# Data segment

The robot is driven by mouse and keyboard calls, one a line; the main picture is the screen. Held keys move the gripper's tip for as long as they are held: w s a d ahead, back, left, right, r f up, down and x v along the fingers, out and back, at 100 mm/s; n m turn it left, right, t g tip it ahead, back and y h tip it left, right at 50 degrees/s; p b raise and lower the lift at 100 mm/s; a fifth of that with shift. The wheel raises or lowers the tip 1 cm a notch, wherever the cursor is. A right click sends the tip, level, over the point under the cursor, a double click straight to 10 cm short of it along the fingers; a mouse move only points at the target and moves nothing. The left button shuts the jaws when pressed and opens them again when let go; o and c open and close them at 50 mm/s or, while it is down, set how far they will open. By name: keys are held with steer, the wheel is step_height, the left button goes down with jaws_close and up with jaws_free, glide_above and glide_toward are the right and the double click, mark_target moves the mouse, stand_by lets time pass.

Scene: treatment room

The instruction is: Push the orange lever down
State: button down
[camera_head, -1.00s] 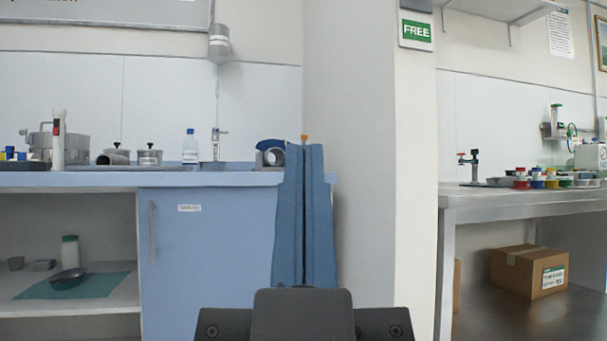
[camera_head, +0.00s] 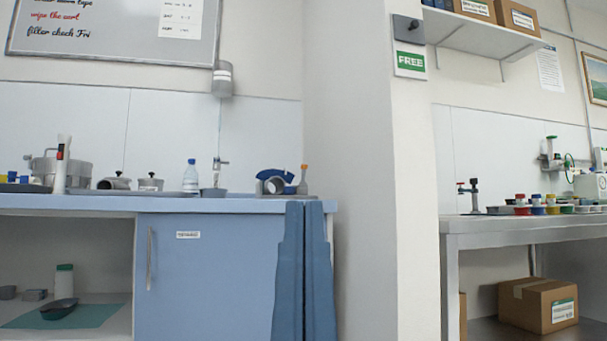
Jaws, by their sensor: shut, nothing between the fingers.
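A small upright piece with an orange top (camera_head: 304,168) stands at the right end of the blue counter (camera_head: 100,204). It may be the orange lever, but it is too small to tell its shape. Its paler lower part meets the counter beside a grey ring-shaped part (camera_head: 275,185) with a blue curved piece (camera_head: 272,174) over it. My gripper is not in view.
Two tall blue panels or cloths (camera_head: 318,270) stand before the counter's right end. A pale wall column (camera_head: 350,150) separates it from a grey bench (camera_head: 520,222) with coloured-topped items. A bottle (camera_head: 190,176) and metal pots stand left on the counter.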

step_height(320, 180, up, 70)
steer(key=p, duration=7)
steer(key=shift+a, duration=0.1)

# Requirement
Repeat exactly, and only, the lines from the one containing "State: button down" through the one containing "[camera_head, +0.00s]", both included, without the pictures.

# Answer for the task
State: button down
[camera_head, -1.00s] 
[camera_head, +0.00s] 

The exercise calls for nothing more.